Given instruction – Set down only the lines running from the one with "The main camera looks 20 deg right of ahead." to the one with "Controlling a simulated", both lines included, exactly as they stand, please.
- - -
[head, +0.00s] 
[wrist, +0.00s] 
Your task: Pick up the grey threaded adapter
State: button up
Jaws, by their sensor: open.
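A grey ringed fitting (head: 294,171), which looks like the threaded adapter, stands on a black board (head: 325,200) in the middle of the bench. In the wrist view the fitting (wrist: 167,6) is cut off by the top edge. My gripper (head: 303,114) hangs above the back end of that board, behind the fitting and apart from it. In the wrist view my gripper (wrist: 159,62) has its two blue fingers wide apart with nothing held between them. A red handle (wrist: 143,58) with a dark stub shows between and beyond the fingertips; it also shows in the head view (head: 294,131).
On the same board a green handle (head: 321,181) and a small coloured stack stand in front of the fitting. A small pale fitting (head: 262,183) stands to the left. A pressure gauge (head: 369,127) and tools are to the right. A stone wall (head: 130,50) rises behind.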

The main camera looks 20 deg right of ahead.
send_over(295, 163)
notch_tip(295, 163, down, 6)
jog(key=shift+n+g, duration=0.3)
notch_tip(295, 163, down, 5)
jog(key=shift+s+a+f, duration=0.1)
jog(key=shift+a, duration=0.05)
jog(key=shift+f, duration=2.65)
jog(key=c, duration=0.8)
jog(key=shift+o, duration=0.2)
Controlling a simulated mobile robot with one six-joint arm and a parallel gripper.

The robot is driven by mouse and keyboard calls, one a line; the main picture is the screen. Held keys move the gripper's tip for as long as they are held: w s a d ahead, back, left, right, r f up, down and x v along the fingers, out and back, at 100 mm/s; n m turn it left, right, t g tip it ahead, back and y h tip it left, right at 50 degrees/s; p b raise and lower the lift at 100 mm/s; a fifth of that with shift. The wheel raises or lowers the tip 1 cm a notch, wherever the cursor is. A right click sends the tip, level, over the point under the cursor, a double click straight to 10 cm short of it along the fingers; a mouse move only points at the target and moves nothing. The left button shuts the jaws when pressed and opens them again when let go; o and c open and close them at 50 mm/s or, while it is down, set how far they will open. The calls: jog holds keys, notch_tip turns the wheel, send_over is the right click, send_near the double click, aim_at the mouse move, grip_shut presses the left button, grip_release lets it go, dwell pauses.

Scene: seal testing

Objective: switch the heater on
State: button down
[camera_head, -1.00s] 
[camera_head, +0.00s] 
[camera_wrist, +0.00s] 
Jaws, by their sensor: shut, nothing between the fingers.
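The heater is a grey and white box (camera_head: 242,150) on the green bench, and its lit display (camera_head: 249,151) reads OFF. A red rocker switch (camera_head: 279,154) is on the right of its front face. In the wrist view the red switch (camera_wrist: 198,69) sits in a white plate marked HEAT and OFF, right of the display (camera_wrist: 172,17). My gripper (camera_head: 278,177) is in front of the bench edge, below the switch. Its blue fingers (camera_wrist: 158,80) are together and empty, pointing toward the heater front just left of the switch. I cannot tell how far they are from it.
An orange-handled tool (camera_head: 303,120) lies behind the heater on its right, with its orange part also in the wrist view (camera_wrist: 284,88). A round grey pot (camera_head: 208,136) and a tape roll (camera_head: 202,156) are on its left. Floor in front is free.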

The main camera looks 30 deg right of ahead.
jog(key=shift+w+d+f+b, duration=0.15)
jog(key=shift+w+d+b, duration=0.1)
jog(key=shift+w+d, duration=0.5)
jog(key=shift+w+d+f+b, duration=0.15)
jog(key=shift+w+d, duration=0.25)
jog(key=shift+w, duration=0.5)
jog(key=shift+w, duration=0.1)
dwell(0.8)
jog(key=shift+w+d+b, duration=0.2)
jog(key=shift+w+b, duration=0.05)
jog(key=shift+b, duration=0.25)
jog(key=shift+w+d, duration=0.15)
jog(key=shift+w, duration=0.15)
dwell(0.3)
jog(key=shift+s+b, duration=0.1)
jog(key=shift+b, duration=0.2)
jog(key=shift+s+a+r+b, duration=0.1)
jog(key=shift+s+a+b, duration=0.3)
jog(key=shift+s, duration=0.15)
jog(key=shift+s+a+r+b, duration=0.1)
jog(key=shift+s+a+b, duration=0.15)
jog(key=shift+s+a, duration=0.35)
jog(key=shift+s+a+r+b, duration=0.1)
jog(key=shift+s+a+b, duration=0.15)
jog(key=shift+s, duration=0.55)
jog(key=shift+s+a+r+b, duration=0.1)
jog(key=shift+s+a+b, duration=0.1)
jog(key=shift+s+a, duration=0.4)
- - -
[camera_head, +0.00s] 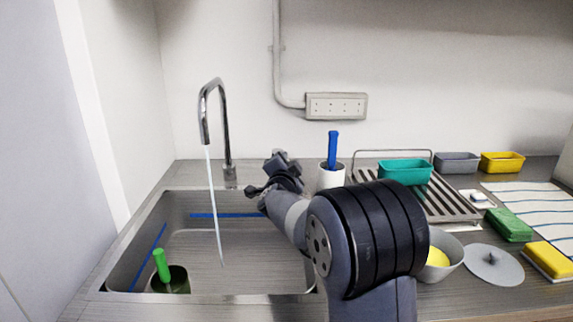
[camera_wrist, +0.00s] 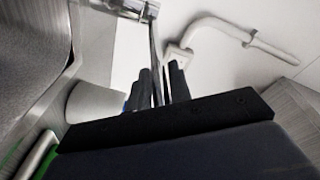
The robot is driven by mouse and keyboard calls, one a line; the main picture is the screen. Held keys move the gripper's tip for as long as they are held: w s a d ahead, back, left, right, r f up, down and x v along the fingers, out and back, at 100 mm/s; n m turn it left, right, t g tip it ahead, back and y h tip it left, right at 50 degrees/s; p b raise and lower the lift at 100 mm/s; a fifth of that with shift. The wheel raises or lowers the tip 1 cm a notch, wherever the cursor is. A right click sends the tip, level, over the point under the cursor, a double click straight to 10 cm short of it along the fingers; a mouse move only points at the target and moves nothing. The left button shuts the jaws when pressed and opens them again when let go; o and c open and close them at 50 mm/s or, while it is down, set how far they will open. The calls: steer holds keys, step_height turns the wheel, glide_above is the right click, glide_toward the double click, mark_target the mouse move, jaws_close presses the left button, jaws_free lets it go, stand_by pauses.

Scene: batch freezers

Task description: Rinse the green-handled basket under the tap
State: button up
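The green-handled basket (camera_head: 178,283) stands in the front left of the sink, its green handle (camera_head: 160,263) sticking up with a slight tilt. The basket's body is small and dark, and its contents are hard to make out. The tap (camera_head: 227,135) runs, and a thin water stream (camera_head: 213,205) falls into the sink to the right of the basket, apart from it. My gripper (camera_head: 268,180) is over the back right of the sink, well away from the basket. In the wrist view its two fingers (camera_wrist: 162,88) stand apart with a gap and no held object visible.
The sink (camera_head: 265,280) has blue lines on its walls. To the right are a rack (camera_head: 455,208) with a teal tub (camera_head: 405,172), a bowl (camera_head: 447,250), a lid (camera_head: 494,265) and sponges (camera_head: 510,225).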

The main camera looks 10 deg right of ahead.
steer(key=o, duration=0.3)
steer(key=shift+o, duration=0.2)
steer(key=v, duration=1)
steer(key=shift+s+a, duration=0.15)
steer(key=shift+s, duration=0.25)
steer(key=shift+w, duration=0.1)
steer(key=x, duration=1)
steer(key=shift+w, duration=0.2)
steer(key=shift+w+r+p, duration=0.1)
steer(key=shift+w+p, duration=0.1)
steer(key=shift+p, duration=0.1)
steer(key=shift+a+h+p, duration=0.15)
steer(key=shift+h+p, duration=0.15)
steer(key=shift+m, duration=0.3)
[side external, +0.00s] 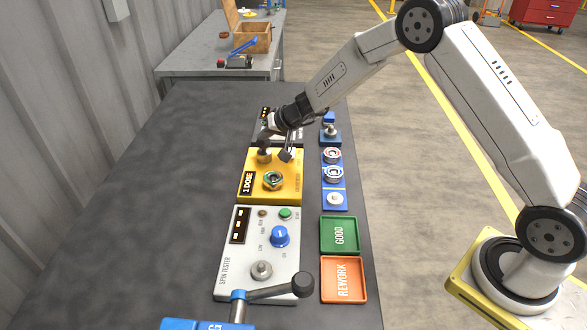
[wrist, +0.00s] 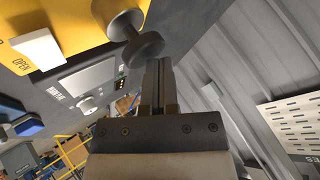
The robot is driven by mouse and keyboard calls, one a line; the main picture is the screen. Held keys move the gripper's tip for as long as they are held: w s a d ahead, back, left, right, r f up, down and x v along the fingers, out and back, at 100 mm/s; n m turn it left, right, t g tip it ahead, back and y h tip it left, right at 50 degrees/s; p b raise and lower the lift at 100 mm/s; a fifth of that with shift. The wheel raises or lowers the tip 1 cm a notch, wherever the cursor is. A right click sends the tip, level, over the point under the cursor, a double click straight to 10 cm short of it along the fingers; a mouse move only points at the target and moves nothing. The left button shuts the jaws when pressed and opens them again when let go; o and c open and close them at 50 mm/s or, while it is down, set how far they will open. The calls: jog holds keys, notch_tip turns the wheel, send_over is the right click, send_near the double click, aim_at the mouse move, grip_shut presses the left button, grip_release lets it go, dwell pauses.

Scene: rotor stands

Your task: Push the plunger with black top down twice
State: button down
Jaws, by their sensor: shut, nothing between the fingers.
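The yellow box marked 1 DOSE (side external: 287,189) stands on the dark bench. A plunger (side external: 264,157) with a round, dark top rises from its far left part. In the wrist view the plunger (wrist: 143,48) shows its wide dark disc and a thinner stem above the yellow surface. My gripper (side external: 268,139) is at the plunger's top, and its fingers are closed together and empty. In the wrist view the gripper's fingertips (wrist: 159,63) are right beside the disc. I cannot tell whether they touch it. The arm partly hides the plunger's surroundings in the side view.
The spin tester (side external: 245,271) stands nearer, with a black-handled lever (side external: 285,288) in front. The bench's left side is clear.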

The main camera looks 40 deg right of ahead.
- - -
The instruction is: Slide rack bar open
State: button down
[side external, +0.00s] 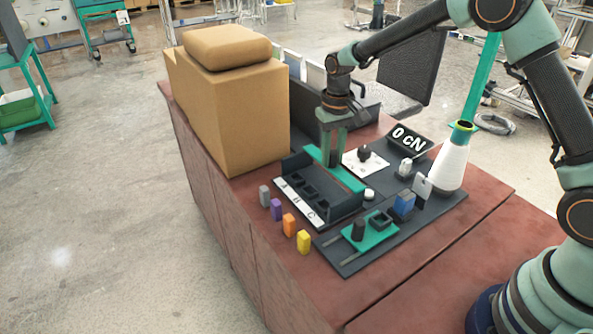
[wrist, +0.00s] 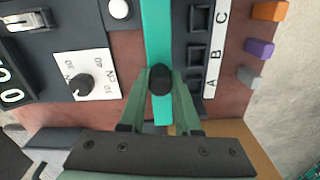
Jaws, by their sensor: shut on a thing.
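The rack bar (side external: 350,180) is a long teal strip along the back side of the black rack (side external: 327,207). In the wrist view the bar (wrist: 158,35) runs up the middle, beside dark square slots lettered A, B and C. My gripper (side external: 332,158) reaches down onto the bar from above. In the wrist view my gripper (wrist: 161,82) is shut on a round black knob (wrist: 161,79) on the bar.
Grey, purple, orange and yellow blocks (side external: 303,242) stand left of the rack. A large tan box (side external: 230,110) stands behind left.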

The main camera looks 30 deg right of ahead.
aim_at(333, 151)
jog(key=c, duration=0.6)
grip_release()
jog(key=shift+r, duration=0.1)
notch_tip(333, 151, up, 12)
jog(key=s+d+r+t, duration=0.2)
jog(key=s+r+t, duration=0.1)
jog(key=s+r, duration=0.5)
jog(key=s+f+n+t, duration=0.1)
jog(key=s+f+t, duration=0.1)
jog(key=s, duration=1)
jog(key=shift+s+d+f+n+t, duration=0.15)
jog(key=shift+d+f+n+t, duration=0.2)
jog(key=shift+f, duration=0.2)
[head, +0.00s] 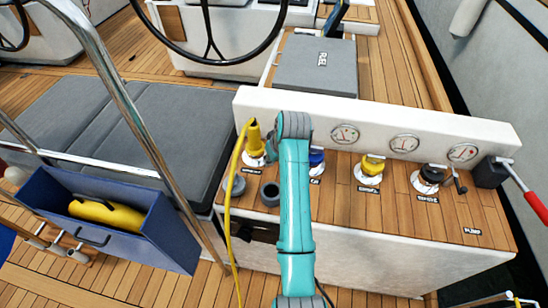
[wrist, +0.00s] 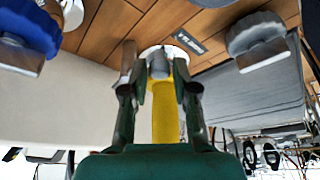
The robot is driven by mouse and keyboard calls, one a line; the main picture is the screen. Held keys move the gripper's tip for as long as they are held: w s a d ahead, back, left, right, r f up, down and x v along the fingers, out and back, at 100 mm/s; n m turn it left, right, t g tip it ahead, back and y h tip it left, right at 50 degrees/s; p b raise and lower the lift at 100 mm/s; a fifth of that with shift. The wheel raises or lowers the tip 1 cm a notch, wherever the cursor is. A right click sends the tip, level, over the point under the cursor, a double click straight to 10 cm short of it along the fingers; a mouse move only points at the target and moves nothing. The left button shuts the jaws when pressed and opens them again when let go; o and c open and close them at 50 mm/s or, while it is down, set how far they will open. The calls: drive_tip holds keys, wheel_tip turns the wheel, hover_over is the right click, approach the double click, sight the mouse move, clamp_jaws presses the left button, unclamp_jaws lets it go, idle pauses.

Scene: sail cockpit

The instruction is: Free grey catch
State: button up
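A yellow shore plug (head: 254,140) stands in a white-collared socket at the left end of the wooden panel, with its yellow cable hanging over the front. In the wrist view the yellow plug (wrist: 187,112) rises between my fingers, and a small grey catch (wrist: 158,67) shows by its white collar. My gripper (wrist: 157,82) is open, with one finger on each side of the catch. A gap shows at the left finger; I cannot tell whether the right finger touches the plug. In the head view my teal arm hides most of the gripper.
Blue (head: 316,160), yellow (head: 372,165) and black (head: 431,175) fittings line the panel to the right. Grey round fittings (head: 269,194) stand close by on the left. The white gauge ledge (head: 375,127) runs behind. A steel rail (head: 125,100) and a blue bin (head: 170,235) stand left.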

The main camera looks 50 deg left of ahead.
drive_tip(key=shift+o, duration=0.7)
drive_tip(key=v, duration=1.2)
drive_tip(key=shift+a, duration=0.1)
- - -
Written response –
The main camera looks 20 deg right of ahead.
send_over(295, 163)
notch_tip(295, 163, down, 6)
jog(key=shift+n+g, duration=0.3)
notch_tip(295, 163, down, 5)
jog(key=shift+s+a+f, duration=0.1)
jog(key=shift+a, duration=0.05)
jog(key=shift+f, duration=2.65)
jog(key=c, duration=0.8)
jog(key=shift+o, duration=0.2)
Controlling a simulated mobile robot with one six-joint arm and a parallel gripper.

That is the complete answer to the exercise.